Records of robot episodes:
============
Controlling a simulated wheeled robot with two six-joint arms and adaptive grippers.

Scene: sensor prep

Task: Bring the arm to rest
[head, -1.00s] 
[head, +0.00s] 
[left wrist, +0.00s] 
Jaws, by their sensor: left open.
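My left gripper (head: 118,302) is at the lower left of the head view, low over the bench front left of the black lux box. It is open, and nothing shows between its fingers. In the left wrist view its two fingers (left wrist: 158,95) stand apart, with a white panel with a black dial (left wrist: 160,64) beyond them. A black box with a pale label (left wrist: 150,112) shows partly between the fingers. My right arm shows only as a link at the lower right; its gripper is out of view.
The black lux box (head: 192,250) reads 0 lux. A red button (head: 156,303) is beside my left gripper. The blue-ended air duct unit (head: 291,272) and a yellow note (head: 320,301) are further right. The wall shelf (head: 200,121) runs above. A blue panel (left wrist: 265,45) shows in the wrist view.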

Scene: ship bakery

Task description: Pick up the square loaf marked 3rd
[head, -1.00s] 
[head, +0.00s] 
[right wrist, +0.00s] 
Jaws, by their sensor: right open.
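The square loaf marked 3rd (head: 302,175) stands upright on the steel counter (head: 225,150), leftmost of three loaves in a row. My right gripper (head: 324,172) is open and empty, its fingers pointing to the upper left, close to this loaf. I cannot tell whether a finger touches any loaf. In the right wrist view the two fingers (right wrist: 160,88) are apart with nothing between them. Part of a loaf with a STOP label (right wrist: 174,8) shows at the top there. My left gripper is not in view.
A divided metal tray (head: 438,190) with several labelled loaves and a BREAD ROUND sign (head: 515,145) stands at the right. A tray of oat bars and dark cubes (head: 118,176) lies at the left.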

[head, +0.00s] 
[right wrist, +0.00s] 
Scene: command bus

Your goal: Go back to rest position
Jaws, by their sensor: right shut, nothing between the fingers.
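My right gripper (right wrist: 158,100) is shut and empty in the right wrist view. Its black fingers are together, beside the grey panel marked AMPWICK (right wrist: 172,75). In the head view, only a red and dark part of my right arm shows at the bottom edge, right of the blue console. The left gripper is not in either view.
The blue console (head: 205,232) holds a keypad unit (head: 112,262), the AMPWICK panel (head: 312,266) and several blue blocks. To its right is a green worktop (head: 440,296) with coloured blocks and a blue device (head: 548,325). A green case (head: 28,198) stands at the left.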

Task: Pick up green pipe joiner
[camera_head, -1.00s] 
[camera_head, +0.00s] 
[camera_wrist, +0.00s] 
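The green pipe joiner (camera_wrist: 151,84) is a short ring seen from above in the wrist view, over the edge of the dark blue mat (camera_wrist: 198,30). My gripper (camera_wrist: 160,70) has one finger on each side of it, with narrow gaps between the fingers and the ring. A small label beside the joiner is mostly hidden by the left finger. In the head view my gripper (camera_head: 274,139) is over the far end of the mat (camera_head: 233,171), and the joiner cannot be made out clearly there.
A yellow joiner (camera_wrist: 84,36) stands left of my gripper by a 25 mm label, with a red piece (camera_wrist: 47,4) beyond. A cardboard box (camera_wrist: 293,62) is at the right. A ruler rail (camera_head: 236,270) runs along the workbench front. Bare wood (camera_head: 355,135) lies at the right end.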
============
YOUR INSTRUCTIONS: Pick out the lines that include the word "Task" and write them out.

COMPLETED EXERCISE:
Task: Bring the arm to rest
Task description: Pick up the square loaf marked 3rd
Task: Pick up green pipe joiner

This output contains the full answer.